Now that we’ve discussed the theory around Linear Regression, let’s take a look at an example.

Let’s say we are running an ice cream shop. We have collected some data for daily ice cream sales and the temperature on those days. The data is stored in a file called temp_revenue_data.csv. We want to see how strong the correlation between the temperature and our ice cream sales is.

import pandas
from pandas import DataFrame 

data = pandas.read_csv('temp_revenue_data.csv')

X = DataFrame(data, columns=['daily_temperature'])
y = DataFrame(data, columns=['ice_cream_sales'])

First, import Linear Regression from the scikitlearn module (a machine learning module in Python).
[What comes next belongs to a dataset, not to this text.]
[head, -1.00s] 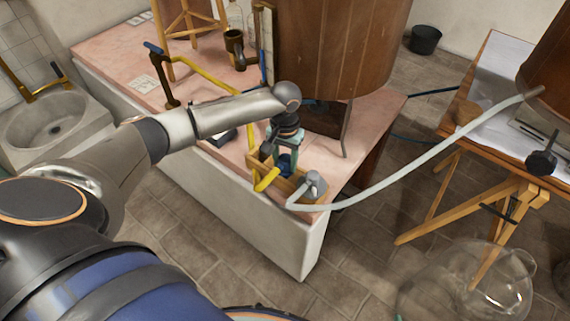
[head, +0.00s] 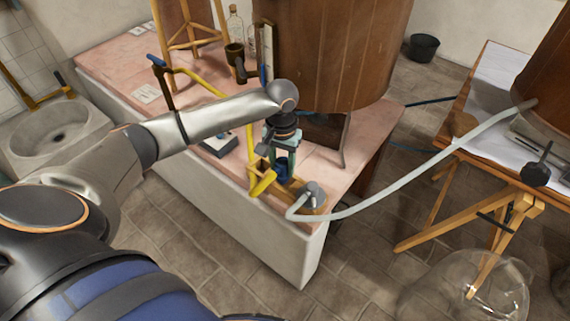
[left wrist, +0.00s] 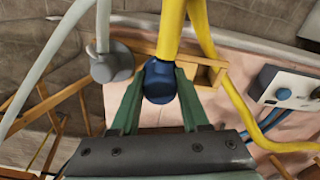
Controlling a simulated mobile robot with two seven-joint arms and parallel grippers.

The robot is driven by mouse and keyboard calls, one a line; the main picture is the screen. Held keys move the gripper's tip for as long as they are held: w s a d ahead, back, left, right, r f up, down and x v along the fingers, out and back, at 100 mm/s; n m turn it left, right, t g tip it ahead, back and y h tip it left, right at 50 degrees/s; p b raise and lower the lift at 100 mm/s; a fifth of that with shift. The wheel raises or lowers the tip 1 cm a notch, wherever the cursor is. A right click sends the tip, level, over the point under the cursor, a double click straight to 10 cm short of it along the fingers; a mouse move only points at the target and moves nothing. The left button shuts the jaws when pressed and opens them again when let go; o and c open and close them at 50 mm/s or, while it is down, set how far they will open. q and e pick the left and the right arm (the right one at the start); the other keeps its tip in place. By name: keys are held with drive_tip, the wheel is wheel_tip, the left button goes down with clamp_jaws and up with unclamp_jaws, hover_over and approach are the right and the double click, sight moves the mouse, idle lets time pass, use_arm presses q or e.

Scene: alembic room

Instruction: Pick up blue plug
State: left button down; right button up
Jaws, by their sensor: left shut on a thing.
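The blue plug (left wrist: 159,80) sits between the green fingers of my left gripper (left wrist: 158,88) in the left wrist view, at the end of a thick yellow hose. The fingers are shut on its sides. In the head view the blue plug (head: 282,168) shows between the fingertips of my left gripper (head: 283,160), pointing down at the table's near corner. It is at the wooden rack (left wrist: 207,76); I cannot tell whether it is clear of it. My right gripper is in neither view.
A grey plug (head: 312,192) on a pale hose (head: 400,178) stands at the rack's right end. A large wooden vat (head: 335,55) rises behind the gripper. A control box (left wrist: 290,88) with blue leads lies close by. A glass vessel (head: 470,285) stands on the floor.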

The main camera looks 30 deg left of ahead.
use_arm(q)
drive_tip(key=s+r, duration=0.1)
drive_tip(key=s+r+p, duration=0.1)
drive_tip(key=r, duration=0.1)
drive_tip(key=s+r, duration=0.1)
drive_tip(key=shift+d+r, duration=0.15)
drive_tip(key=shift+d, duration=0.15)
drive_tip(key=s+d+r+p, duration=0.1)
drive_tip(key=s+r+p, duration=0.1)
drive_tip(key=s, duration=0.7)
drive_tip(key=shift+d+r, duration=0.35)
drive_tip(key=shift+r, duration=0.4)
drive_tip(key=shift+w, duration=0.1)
This will allow us to run linear regression models in just a few lines of code.

from sklearn.linear_model import LinearRegression

Next, create a LinearRegression() object and store it in a variable.
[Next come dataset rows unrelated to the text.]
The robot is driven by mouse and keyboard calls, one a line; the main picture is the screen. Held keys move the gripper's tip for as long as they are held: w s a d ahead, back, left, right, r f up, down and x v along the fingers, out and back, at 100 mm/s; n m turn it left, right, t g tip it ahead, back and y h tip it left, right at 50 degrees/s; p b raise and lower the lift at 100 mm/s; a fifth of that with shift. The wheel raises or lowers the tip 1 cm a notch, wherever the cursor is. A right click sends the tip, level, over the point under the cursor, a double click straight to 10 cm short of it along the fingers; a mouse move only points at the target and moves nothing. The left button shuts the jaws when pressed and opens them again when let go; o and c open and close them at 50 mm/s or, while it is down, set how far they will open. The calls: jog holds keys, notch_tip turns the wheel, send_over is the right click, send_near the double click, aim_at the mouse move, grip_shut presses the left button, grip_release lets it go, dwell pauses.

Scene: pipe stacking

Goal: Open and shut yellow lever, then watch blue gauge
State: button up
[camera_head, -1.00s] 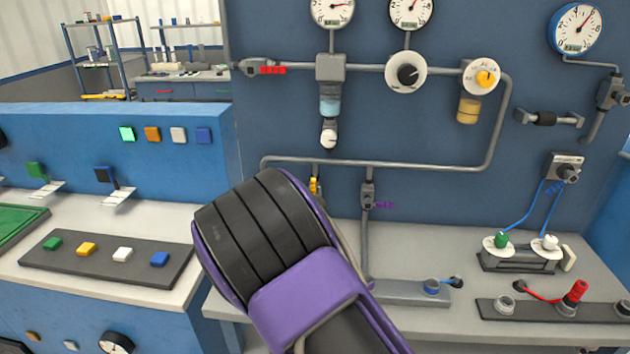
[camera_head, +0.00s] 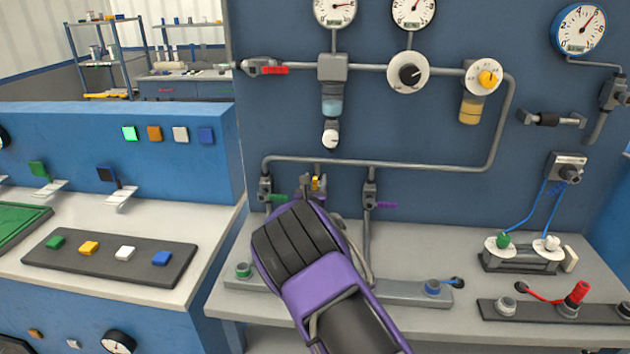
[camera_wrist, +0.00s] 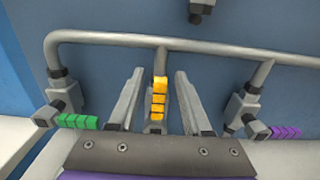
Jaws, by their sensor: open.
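The yellow lever (camera_wrist: 158,98) hangs from the middle branch of the grey pipe. In the wrist view it lies between the two fingers of my gripper (camera_wrist: 158,105), which is open around it with a gap on each side. In the head view the yellow lever (camera_head: 316,183) shows just above my wrist, and my gripper (camera_head: 318,188) reaches it from below; the fingertips are mostly hidden there by my arm. The blue gauge (camera_head: 579,29) is on the wall at the upper right, with a white dial and its needle pointing to the upper right.
A green lever (camera_wrist: 78,121) is on the branch to the left, and a purple lever (camera_wrist: 285,131) on the branch to the right. The grey pipe (camera_head: 380,163) runs above them. A grey base bar (camera_head: 390,292) lies on the bench below.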

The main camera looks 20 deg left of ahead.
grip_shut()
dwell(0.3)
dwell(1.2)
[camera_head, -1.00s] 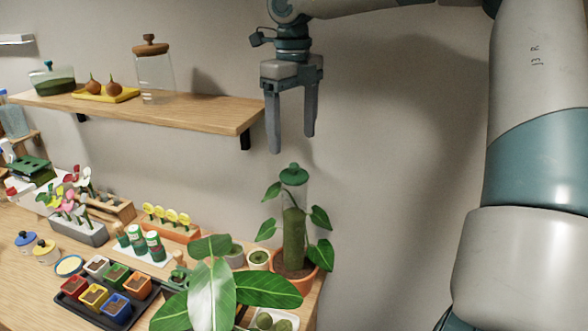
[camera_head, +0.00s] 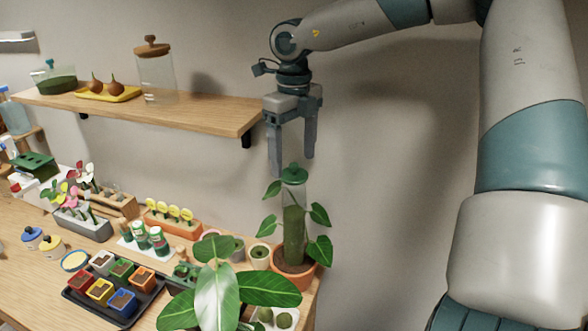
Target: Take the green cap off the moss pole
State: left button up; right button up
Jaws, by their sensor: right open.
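The green cap (camera_head: 293,174) sits on top of the moss pole (camera_head: 293,235), a clear tube with green moss in its lower part. The pole stands upright in a terracotta pot (camera_head: 297,272) with leafy stems around it. My right gripper (camera_head: 292,168) points down from above with its fingers apart and empty. Its fingertips are about level with the cap, which shows between and slightly below them; I cannot tell whether they touch it. My left gripper is not in view.
A wooden shelf (camera_head: 170,117) on the wall at left carries a glass jar (camera_head: 155,75). A large-leaved plant (camera_head: 217,295) stands in front of the pot. Small pots and a black tray (camera_head: 125,315) crowd the table at left. The wall right of the pole is clear.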

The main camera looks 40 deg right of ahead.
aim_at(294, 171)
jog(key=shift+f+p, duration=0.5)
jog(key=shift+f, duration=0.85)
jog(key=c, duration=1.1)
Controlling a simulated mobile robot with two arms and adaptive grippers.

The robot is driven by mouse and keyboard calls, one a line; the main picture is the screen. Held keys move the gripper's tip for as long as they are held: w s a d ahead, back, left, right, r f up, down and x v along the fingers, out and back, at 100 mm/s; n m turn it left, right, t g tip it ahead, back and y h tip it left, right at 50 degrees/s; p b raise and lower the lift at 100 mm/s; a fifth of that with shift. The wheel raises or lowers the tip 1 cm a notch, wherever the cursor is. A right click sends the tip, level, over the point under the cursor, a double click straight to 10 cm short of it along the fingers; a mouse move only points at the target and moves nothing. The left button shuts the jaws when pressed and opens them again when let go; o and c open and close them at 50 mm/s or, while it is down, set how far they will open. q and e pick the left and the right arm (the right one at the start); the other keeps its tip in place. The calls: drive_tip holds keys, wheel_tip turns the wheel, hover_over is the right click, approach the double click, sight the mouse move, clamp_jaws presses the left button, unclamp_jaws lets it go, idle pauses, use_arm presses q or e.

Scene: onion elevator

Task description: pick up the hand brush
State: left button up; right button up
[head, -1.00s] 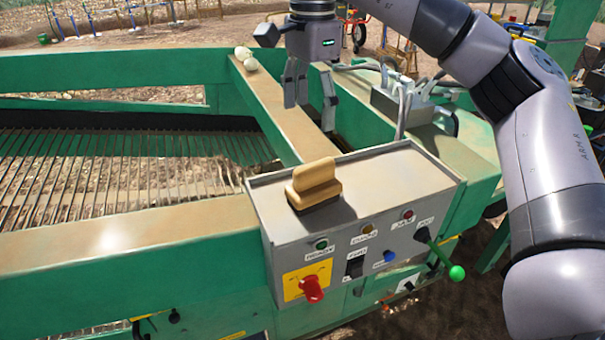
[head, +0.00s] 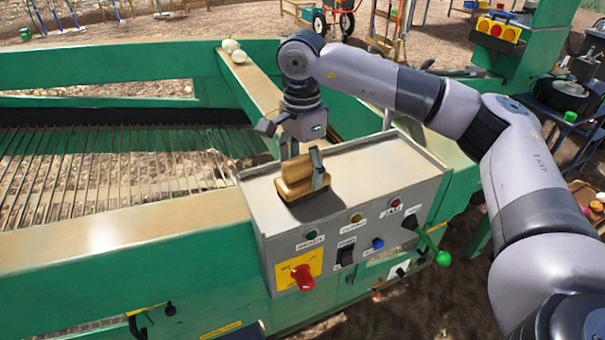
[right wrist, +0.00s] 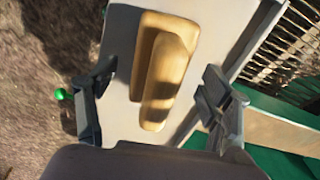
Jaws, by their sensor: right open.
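The hand brush (head: 299,181) is a tan wooden block with a raised grip. It sits on top of the grey control box (head: 385,160). My right gripper (head: 303,163) is open just above and behind the brush, with one finger overlapping it in the head view. In the right wrist view, the brush (right wrist: 163,75) lies ahead, between the lines of the two open fingers (right wrist: 158,90). Gaps show on both sides, and the fingers do not appear to touch it. The brush's bristles are mostly hidden. My left gripper is not in view.
The control box front carries a red knob (head: 303,277), small buttons and a green-knobbed lever (head: 443,258). A slatted conveyor (head: 110,160) runs at the left. The box top right of the brush is clear.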

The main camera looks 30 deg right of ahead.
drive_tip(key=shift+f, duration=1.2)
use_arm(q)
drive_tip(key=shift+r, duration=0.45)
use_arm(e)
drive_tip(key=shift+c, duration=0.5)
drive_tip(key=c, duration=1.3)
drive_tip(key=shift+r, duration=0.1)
regression = LinearRegression()

Now that we’ve created our object we can tell it to do something:

The fit method runs the actual regression. It takes in two parameters, both of type DataFrame. The feature data is the first parameter and the target data is the second. We are using the X and y DataFrames defined above.

regression.fit(X, y)     

The slope and intercept that were calculated by the regression are available in the following properties of the regression object: coef_ and intercept_. The trailing underline is necessary.

# Slope Coefficient
regression.coef_

# Intercept
regression.intercept_

How can we quantify how “good” our model is? We need some kind of measure or statistic. One measure that we can use is called R2, also known as the goodness of fit.

regression.score(X, y)
output: 0.5496...

The above output number (in percentage) is the amount of variation in ice cream sales that is explained by the daily temperature.

Note: The model is very simplistic and should be taken with a grain of salt. It especially does not do well on the extremes.